OBJECTIVE » Copy every entry exactly.

DATA LINES »

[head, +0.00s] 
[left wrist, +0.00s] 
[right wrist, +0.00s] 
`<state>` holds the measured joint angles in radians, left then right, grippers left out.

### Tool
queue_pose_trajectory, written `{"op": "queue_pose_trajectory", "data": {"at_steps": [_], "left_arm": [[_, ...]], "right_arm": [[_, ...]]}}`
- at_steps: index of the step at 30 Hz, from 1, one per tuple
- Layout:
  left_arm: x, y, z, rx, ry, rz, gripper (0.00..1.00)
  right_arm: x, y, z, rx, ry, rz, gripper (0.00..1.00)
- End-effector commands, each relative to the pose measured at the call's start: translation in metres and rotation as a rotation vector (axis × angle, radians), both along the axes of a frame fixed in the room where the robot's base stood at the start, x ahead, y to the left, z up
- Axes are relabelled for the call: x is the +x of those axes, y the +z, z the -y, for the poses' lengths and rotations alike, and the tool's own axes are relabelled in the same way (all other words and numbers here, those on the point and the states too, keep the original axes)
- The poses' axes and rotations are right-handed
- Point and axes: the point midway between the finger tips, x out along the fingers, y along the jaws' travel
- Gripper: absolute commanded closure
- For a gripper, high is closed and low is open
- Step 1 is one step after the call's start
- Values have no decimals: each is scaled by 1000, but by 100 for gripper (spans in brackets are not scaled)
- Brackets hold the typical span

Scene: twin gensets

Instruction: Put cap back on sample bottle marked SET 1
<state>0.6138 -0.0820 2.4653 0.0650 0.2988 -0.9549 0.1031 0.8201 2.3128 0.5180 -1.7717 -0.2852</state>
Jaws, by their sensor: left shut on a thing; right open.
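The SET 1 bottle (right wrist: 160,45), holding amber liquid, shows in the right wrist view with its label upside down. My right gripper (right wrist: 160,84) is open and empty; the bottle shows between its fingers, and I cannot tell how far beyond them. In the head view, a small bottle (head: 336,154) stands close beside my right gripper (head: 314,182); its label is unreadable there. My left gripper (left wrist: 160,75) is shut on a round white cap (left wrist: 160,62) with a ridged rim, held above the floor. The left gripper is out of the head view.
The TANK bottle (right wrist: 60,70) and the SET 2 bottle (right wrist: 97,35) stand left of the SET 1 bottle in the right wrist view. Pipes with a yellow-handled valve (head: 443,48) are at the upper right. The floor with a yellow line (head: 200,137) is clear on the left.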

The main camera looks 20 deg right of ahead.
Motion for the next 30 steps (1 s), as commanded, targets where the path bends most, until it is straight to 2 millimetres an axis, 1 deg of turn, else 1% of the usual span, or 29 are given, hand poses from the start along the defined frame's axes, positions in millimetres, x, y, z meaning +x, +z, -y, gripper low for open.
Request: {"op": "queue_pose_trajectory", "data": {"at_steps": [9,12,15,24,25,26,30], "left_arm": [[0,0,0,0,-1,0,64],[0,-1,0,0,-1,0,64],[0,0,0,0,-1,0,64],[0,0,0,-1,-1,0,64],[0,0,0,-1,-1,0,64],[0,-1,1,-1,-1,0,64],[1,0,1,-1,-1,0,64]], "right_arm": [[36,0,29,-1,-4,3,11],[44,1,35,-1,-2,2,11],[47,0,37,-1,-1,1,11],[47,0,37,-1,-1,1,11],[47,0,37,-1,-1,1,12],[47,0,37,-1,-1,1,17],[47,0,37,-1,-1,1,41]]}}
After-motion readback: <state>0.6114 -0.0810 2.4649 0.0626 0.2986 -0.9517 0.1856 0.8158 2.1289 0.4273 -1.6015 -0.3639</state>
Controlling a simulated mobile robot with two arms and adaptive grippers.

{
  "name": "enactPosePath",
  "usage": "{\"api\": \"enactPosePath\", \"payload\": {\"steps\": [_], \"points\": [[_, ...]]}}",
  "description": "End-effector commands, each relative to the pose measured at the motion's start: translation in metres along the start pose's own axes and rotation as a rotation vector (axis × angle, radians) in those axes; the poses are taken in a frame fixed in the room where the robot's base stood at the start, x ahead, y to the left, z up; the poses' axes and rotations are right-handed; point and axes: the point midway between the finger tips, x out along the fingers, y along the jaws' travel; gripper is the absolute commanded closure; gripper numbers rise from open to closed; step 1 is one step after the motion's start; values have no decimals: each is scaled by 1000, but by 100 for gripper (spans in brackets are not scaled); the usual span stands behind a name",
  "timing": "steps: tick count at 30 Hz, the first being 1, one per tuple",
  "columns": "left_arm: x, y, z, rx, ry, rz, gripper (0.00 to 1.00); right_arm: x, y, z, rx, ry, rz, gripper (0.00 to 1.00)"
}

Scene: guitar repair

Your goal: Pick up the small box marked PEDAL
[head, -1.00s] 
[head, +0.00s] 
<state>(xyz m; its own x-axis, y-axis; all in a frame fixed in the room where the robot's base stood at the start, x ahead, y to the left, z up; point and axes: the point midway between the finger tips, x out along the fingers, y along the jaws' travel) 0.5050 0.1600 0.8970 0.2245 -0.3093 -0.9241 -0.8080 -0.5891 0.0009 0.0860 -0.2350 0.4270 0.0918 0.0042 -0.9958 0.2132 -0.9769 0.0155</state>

RESULT FOR THIS TASK »
[head, +0.00s] 
[left wrist, +0.00s] 
[right wrist, +0.00s] 
`<state>` holds the measured joint angles in radians, left then right, grippers left out.

### Tool
queue_pose_trajectory, written `{"op": "queue_pose_trajectory", "data": {"at_steps": [_], "left_arm": [[_, ...]], "right_arm": [[_, ...]]}}`
- at_steps: index of the step at 30 Hz, from 1, one per tuple
- Layout:
  left_arm: x, y, z, rx, ry, rz, gripper (0.00..1.00)
  right_arm: x, y, z, rx, ry, rz, gripper (0.00..1.00)
- End-effector commands, each relative to the pose measured at the call's start: translation in metres and rotation as a rotation vector (axis × angle, radians), both along the axes of a frame fixed in the room where the robot's base stood at the start, x ahead, y to the left, z up
- Axes are relabelled for the call: x is the +x of those axes, y the +z, z the -y, for the poses' lengths and rotations alike, and the tool's own axes are relabelled in the same way (all other words and numbers here, those on the point and the states too, keep the original axes)
- The poses' axes and rotations are right-handed
- Point and axes: the point midway between the finger tips, x out along the fingers, y along the jaws' travel
- Gripper: absolute commanded closure
- For a gripper, high is closed and low is open
- Step 1 is one step after the call's start
- Values have no decimals: each is scaled by 1000, but by 100 for gripper (spans in brackets are not scaled)
- Brackets hold the typical span

Scene: twin gensets

Instruction: Put cap back on sample bottle marked SET 1
<state>0.6138 -0.0820 2.4653 0.0650 0.2988 -0.9549 0.1031 0.8201 2.3128 0.5180 -1.7717 -0.2852</state>
Jaws, by their sensor: left shut on a thing; right open.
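The SET 1 bottle (right wrist: 160,45), holding amber liquid, shows in the right wrist view with its label upside down. My right gripper (right wrist: 160,84) is open and empty; the bottle shows between its fingers, and I cannot tell how far beyond them. In the head view, a small bottle (head: 336,154) stands close beside my right gripper (head: 314,182); its label is unreadable there. My left gripper (left wrist: 160,75) is shut on a round white cap (left wrist: 160,62) with a ridged rim, held above the floor. The left gripper is out of the head view.
The TANK bottle (right wrist: 60,70) and the SET 2 bottle (right wrist: 97,35) stand left of the SET 1 bottle in the right wrist view. Pipes with a yellow-handled valve (head: 443,48) are at the upper right. The floor with a yellow line (head: 200,137) is clear on the left.

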The main camera looks 20 deg right of ahead.
Motion for the next 30 steps (1 s), as commanded, targets where the path bends most, until it is straight to 2 millimetres an axis, 1 deg of turn, else 1% of the usual span, or 29 are given, hand poses from the start along the defined frame's axes, positions in millimetres, x, y, z meaning +x, +z, -y, gripper low for open.
Request: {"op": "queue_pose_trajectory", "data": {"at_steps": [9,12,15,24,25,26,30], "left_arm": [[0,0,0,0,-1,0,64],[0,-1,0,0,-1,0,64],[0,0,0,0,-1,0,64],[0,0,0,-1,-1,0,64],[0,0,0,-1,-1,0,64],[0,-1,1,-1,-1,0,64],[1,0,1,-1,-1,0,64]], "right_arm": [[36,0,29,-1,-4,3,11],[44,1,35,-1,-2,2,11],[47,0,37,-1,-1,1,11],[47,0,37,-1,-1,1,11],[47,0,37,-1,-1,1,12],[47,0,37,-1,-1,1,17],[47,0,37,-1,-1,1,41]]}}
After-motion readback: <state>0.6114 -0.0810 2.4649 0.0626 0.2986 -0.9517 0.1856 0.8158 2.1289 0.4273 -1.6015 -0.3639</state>
Controlling a simulated mobile robot with two arms and adaptive grippers.

{
  "name": "enactPosePath",
  "usage": "{\"api\": \"enactPosePath\", \"payload\": {\"steps\": [_], \"points\": [[_, ...]]}}",
  "description": "End-effector commands, each relative to the pose measured at the motion's start: translation in metres along the start pose's own axes and rotation as a rotation vector (axis × angle, radians) in those axes; the poses are taken in a frame fixed in the room where the robot's base stood at the start, x ahead, y to the left, z up; the poses' axes and rotations are right-handed; point and axes: the point midway between the finger tips, x out along the fingers, y along the jaws' travel; gripper is the absolute commanded closure; gripper numbers rise from open to closed; step 1 is one step after the motion's start; values have no decimals: each is scaled by 1000, but by 100 for gripper (spans in brackets are not scaled); the usual span stands behind a name",
  "timing": "steps: tick count at 30 Hz, the first being 1, one per tuple",
  "columns": "left_arm: x, y, z, rx, ry, rz, gripper (0.00 to 1.00); right_arm: x, y, z, rx, ry, rz, gripper (0.00 to 1.00)"
}

Scene: guitar repair

Your goal: Pick up the small box marked PEDAL
[head, -1.00s] 
[head, +0.00s] 
<state>(xyz m; its own x-axis, y-axis; all in a frame fixed in the room where the robot's base stood at the start, x ahead, y to the left, z up; point and axes: the point midway between the finger tips, x out along the fingers, y along the jaws' travel) 0.5050 0.1600 0.8970 0.2245 -0.3093 -0.9241 -0.8080 -0.5891 0.0009 0.0860 -0.2350 0.4270 0.0918 0.0042 -0.9958 0.2132 -0.9769 0.0155</state>

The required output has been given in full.